What the exercise asks: Wherever the word "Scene" appears in the entries, copy the whole line.
+---+
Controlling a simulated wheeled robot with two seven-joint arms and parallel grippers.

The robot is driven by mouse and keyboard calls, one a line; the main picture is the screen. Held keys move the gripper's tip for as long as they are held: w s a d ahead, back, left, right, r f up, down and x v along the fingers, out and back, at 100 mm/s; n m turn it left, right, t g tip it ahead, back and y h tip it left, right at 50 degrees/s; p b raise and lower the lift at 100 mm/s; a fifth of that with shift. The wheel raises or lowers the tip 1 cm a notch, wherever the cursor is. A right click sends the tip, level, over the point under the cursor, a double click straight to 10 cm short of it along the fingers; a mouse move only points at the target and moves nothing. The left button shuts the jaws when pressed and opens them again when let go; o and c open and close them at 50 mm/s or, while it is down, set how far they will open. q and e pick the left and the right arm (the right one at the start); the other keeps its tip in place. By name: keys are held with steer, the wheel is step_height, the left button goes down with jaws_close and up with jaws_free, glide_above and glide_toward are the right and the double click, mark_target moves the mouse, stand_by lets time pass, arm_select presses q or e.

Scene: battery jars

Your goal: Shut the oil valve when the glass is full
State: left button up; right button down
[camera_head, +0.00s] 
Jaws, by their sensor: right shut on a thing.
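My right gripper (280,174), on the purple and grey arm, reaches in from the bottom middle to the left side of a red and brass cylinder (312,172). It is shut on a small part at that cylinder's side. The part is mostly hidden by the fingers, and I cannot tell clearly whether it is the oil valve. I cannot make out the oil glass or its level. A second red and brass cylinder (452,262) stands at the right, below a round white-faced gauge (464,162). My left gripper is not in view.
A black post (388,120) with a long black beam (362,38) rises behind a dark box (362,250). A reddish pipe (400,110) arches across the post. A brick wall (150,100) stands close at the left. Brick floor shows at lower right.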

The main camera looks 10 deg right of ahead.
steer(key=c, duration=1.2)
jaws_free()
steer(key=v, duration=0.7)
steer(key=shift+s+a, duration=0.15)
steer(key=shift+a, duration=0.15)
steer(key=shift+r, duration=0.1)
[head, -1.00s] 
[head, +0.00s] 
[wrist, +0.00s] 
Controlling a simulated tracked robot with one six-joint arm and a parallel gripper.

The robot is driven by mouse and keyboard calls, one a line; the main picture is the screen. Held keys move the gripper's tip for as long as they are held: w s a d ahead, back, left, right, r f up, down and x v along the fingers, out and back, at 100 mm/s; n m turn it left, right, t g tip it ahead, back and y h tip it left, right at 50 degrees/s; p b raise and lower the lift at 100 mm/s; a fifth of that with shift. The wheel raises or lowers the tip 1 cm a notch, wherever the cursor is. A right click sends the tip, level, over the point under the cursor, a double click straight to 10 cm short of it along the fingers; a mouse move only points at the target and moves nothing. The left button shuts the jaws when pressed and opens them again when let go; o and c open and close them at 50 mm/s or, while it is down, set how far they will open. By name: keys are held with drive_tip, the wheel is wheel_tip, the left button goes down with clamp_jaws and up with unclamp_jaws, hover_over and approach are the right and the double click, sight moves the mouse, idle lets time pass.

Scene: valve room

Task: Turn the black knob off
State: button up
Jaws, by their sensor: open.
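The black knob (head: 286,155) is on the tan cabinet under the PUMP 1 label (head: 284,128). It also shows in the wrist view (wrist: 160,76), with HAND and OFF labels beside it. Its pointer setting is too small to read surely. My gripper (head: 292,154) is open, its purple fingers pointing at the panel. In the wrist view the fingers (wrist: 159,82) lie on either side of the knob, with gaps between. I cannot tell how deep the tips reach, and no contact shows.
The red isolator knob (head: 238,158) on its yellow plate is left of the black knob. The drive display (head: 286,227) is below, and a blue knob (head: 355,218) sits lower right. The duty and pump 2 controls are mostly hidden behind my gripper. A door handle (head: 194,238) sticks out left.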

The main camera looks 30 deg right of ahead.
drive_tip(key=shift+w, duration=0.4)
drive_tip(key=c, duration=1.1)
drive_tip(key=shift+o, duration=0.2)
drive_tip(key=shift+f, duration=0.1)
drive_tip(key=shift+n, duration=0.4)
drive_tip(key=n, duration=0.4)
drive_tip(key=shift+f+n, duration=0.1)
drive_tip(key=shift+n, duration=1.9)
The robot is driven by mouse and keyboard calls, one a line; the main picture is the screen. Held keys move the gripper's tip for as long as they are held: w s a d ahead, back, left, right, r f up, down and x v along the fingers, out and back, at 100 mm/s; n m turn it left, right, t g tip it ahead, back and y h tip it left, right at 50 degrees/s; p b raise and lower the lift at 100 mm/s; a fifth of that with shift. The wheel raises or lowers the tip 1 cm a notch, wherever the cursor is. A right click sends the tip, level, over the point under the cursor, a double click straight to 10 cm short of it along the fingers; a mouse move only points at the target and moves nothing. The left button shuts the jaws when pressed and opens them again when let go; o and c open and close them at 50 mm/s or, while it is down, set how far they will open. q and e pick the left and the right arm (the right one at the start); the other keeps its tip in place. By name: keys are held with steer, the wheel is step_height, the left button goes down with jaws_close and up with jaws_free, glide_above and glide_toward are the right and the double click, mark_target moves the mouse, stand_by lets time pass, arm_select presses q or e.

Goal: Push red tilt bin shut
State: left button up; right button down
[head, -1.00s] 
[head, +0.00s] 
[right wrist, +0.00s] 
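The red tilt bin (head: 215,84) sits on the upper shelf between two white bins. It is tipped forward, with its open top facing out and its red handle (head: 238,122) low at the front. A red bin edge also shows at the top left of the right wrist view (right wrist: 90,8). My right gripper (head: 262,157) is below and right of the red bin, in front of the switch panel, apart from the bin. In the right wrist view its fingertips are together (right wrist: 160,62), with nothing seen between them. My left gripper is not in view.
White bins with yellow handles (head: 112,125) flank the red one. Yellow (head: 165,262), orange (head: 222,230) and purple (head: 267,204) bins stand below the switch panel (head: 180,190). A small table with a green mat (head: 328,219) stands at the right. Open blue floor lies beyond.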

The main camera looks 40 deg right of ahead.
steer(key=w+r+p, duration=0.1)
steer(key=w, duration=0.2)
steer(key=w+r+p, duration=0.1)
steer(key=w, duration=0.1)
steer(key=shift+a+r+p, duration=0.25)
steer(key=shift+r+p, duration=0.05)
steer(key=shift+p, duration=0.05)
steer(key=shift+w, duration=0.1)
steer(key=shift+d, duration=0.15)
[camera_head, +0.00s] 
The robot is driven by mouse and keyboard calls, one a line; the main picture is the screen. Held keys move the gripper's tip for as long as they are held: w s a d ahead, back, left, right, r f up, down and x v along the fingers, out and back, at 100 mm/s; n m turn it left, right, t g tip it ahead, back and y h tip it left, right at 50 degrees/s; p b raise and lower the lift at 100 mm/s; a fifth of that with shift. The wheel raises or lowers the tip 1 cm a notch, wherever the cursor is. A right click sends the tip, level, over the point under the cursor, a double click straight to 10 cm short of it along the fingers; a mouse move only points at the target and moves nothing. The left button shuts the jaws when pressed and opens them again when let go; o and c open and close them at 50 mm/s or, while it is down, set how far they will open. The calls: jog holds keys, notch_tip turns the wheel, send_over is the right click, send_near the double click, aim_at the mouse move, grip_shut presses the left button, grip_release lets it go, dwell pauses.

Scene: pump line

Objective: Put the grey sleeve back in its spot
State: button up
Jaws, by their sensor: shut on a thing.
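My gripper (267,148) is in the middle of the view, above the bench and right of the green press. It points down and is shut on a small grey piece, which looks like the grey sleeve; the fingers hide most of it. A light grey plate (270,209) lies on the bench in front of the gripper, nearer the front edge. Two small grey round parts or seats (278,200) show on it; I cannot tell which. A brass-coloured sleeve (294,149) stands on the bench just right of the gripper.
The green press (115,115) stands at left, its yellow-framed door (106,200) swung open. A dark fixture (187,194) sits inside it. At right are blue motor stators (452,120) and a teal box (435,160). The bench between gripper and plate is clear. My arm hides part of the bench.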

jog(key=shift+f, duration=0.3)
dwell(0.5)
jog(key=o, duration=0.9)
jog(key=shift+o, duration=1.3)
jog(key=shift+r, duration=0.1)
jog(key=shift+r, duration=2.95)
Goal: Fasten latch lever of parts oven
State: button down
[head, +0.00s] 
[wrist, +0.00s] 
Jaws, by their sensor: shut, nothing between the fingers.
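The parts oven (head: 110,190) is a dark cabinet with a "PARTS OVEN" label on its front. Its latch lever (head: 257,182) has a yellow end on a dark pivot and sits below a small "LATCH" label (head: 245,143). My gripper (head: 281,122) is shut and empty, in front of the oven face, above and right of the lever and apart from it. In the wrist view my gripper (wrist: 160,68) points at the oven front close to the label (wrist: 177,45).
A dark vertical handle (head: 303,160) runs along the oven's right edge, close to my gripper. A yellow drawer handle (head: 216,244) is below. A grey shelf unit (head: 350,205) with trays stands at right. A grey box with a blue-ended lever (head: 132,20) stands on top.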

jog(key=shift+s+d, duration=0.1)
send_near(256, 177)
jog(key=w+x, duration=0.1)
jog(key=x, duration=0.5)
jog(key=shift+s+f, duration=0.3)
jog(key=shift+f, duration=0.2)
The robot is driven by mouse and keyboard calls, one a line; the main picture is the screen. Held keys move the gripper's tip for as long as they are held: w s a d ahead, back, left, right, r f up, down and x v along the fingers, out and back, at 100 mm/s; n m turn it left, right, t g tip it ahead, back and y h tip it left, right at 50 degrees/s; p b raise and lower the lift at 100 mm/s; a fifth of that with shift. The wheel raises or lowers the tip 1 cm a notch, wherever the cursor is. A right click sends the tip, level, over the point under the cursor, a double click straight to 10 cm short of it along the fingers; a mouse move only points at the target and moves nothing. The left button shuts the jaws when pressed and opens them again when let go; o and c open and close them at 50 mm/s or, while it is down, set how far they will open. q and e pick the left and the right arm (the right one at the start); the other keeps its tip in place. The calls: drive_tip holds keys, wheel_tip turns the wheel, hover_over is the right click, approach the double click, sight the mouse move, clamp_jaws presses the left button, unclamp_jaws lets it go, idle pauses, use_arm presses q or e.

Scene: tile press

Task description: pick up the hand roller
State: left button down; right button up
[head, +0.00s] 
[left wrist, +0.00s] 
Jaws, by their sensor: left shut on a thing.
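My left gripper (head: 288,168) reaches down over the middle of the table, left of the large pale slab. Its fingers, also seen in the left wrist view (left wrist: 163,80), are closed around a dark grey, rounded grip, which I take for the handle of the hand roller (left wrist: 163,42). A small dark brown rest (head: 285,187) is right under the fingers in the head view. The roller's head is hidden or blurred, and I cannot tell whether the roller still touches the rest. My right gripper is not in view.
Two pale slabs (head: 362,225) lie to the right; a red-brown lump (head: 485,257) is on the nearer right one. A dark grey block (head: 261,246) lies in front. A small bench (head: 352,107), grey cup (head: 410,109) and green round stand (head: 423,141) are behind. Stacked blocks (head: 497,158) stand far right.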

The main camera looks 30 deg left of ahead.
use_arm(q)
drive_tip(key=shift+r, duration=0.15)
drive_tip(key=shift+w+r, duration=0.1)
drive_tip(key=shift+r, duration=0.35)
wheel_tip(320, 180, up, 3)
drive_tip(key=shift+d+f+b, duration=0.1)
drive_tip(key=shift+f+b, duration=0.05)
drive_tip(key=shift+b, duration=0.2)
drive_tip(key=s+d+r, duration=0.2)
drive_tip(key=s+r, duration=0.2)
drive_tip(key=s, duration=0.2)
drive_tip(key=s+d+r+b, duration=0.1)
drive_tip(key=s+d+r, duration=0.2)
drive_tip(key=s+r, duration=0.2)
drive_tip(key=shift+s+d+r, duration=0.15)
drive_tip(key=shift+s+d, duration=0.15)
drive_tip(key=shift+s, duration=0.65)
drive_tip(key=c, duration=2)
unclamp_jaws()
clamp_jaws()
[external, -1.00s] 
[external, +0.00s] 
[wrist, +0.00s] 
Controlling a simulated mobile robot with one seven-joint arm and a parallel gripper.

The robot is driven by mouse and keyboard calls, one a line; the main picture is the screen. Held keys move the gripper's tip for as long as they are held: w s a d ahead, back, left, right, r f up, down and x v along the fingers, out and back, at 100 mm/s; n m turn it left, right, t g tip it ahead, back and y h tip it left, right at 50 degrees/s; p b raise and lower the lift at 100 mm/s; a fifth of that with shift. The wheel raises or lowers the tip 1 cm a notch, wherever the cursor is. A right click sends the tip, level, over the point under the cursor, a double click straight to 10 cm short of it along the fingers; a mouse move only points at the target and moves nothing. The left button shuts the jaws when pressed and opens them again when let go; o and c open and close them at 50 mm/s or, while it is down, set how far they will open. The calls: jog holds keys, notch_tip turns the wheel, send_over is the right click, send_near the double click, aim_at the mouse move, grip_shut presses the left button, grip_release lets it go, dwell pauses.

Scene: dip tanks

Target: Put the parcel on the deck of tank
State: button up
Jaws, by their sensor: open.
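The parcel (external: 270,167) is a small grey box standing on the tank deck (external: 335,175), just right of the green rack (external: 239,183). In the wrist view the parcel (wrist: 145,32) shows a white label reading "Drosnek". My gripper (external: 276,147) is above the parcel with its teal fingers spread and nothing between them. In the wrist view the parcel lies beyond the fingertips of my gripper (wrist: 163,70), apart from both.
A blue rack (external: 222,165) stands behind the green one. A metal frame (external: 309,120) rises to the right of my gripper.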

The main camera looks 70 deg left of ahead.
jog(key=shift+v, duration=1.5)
+---+
Correct output:
Scene: battery jars
Scene: valve room
Scene: pump line
Scene: tile press
Scene: dip tanks

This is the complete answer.